In Overkill’s The Walking Dead, all kinds of noises can catch the attention of foes both living and undead, so he recommended that we try to be stealthy for as long as possible. Being noticed by standard human foes brings expected results—one enemy alerts their comrades, and suddenly you’re in a shootout with a growing group of people all firing in your direction—but it’s the zombie side of things where it gets really interesting. At the top of the screen is a horde meter that shows has restless the walking dead are, and the more that meter builds due to what’s going on, the more dangerous and numerous the zombie hordes get.
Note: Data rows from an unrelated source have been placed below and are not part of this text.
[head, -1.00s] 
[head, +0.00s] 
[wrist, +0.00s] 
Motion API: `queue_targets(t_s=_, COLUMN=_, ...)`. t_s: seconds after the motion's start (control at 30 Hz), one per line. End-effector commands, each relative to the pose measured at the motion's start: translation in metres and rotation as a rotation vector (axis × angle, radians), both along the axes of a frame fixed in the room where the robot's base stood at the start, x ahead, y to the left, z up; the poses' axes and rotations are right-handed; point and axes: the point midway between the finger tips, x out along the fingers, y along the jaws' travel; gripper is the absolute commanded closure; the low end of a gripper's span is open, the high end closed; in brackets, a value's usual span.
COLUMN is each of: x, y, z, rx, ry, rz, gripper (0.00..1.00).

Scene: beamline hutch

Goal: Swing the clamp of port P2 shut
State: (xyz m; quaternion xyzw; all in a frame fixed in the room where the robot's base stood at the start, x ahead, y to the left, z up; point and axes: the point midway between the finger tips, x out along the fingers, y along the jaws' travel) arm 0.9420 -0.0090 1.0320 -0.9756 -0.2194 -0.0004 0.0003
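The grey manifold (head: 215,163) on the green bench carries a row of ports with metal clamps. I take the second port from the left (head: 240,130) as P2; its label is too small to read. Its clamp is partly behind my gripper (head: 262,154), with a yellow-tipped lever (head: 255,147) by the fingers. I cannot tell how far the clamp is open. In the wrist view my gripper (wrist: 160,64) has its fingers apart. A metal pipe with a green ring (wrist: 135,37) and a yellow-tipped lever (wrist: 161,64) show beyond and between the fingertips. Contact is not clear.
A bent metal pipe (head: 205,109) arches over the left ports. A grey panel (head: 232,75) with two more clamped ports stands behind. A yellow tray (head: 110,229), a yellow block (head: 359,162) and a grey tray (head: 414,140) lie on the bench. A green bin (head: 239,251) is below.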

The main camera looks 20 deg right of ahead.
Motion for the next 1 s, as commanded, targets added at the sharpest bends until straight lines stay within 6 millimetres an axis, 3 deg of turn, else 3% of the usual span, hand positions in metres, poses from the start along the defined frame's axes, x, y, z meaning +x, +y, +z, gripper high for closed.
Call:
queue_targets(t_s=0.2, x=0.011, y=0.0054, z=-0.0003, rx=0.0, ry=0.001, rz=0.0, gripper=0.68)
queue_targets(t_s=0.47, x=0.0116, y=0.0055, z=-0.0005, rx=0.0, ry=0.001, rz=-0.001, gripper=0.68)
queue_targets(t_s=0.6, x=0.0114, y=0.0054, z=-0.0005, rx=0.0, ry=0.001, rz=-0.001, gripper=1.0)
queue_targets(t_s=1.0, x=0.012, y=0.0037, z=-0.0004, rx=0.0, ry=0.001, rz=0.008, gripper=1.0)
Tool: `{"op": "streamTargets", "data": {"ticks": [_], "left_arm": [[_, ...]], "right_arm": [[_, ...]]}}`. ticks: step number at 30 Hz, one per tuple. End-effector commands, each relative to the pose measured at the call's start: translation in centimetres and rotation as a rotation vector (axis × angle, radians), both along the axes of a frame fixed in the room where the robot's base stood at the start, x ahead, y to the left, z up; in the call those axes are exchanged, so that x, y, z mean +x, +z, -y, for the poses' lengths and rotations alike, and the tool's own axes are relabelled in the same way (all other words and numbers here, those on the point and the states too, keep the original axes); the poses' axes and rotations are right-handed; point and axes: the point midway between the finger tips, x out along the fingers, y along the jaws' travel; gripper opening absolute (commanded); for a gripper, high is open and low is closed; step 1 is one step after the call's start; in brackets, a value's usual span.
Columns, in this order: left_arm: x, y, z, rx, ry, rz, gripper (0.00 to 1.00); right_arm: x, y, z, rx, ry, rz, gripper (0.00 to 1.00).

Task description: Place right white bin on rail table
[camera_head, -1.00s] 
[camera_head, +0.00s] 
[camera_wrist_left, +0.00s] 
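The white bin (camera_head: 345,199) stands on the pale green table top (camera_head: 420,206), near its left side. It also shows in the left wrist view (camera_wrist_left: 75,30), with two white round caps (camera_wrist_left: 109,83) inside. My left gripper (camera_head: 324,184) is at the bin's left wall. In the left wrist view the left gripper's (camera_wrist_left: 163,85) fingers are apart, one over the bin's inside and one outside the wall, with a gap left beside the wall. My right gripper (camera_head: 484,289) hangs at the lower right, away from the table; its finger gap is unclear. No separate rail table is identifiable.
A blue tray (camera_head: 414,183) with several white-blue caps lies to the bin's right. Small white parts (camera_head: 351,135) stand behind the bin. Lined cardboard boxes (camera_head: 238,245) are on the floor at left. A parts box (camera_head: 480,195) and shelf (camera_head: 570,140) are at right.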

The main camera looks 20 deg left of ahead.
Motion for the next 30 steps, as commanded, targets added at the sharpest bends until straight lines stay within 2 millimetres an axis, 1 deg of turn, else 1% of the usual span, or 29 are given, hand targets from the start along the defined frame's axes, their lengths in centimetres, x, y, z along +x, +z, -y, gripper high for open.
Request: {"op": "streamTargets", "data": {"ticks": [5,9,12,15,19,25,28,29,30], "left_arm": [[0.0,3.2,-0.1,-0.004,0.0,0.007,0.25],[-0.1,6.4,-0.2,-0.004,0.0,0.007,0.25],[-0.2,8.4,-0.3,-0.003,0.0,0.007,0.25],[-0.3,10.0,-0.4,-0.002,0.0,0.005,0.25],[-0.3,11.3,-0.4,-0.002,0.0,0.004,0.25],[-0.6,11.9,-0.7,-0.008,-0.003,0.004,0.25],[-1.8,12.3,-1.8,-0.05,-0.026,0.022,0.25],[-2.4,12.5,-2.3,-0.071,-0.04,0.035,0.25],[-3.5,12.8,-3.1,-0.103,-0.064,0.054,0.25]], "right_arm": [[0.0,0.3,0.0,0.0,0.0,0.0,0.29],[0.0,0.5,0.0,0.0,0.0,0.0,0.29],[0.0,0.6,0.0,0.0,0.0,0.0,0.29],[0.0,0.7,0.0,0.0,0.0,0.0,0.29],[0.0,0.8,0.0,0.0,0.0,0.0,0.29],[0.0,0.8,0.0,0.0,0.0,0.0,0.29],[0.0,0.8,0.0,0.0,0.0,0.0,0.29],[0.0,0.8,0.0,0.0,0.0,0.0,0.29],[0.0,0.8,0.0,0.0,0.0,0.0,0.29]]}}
So, in those early moments, we stuck to melee weapons, which definitely felt like it put us at a disadvantage when fighting off more than a few zombies (who aren’t necessarily out even when they’ve been downed). We were also able to outfit our guns with silencers in the load-out screen, but as I (and my teammates) would soon learn, silencers definitely don’t last forever. As opposed to what I’d assumed from that gameplay reveal trailer, we made use of a lot more stealth and thoughtful attacks than I was expecting, with a few puzzle elements scattered along the way.
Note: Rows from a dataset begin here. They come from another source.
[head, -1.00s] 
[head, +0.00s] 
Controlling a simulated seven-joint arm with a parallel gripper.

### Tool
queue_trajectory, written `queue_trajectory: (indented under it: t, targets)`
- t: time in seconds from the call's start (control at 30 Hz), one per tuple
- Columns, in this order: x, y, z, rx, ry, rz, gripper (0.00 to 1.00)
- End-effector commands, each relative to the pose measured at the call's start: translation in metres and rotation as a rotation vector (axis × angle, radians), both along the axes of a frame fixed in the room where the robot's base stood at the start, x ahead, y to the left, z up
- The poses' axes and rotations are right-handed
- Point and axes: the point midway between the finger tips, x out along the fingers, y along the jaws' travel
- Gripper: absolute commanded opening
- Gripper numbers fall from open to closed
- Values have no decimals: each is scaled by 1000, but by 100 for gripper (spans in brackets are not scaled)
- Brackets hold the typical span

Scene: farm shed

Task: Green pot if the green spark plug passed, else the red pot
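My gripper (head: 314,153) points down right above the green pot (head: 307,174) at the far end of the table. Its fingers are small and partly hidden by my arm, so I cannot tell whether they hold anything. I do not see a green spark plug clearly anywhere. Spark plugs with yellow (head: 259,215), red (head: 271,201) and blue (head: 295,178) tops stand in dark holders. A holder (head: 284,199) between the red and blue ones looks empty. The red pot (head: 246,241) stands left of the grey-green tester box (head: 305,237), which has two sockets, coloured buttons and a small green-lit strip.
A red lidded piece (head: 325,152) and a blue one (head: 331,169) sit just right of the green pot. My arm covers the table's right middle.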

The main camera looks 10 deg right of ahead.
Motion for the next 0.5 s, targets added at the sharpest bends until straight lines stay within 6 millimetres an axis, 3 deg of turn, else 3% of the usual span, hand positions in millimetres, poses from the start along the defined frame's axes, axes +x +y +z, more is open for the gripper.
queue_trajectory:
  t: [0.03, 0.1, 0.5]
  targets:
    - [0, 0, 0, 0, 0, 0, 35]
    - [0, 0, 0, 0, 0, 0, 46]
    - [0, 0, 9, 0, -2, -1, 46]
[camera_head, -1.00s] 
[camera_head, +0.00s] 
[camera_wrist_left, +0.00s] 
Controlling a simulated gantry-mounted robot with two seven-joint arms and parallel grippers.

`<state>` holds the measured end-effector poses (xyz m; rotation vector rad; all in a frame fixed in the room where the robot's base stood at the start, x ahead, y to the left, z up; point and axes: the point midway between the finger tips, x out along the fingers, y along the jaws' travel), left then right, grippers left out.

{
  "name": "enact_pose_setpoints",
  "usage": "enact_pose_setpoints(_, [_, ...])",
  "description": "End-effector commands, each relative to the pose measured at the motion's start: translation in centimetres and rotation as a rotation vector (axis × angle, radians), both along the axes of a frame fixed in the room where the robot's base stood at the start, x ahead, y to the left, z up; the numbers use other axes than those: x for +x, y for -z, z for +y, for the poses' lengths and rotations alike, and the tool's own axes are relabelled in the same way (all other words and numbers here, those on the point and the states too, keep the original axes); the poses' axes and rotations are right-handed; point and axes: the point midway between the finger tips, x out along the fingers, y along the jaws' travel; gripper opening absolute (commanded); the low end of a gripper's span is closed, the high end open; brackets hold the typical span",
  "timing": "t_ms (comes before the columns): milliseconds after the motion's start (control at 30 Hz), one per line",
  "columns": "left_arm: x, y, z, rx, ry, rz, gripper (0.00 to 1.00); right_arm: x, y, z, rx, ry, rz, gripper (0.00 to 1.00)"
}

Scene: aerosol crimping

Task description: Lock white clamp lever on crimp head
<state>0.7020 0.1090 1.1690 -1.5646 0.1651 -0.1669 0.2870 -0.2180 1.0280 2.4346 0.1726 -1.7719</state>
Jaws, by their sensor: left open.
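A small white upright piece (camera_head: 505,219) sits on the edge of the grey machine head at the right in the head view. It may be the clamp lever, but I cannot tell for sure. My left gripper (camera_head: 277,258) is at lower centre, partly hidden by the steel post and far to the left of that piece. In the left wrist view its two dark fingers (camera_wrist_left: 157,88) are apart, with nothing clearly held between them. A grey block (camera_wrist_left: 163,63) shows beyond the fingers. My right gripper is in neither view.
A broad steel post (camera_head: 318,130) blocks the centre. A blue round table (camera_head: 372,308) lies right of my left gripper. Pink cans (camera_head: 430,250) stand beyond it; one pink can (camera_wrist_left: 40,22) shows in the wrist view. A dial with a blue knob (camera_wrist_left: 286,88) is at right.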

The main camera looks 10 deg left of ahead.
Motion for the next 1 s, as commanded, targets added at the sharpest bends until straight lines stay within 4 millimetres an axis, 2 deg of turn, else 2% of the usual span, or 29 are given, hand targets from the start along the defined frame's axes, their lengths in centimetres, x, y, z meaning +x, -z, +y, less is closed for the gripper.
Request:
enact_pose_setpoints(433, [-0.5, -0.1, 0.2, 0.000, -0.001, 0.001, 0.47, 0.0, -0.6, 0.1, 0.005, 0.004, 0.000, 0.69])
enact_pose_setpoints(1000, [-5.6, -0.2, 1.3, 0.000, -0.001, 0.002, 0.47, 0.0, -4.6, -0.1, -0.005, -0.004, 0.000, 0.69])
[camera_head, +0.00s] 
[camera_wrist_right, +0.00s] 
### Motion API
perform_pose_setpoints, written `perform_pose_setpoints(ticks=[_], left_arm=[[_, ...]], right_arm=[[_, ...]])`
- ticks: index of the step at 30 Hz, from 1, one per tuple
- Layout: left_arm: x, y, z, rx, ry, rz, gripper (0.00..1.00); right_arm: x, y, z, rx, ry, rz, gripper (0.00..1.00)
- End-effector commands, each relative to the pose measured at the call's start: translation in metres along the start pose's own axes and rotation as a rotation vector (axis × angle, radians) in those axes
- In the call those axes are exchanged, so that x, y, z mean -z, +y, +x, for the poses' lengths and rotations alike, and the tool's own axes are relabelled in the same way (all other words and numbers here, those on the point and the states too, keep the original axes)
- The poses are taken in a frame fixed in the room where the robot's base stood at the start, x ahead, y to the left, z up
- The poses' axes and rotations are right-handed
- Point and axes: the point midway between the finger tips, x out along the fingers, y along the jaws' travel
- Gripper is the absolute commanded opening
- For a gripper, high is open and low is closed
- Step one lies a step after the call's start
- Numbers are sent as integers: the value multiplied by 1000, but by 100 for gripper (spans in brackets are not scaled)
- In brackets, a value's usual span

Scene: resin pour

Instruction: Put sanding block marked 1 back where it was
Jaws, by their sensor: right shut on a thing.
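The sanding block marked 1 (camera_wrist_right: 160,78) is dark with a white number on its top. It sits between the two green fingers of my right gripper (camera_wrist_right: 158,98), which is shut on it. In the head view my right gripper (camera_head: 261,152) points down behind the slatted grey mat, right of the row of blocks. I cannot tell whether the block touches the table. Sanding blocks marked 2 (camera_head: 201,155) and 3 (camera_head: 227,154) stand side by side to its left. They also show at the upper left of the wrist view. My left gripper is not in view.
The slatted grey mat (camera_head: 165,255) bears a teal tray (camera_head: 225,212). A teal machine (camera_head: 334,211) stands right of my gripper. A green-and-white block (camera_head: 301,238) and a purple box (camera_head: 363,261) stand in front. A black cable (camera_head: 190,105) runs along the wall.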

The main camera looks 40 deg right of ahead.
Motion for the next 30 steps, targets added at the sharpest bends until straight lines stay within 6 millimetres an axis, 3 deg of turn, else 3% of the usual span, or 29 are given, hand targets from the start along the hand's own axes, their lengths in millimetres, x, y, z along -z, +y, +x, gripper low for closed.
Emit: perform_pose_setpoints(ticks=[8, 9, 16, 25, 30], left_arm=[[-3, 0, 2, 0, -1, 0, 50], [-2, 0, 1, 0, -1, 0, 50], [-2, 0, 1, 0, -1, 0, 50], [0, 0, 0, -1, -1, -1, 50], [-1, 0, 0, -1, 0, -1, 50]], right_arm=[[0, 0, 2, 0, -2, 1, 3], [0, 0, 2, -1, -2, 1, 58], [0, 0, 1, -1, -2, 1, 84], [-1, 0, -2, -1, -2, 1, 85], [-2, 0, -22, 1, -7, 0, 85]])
It’s hard for me to say how “open world” the game is going to be, but I do know that there was some freedom in the paths we were taking to reach the enemy encampment. Chatting with another Overkill team member after my demo, he talked about how players will be able to travel around the city not just for missions, but also simply to go out to kill a few zombies or find supplies. Player will also have a home base they can return to, which will build up as the story progresses and you rescue more community members. So, the game definitely won’t be a linear experience for anyone with that worry, and some of the aspects people like me usually expect from zombie survival games seem like they’ll be in place.
There still a lot that I want to know about (or see of) Overkill’s The Walking Dead, but I walked away from my appointment once again excited to see how things are going to turn out. My demo with the game legitimately was interesting and enjoyable, but it’s really going to depend on how those elements I saw blend with others I didn’t, and if the gameplay holds up over much longer periods of time.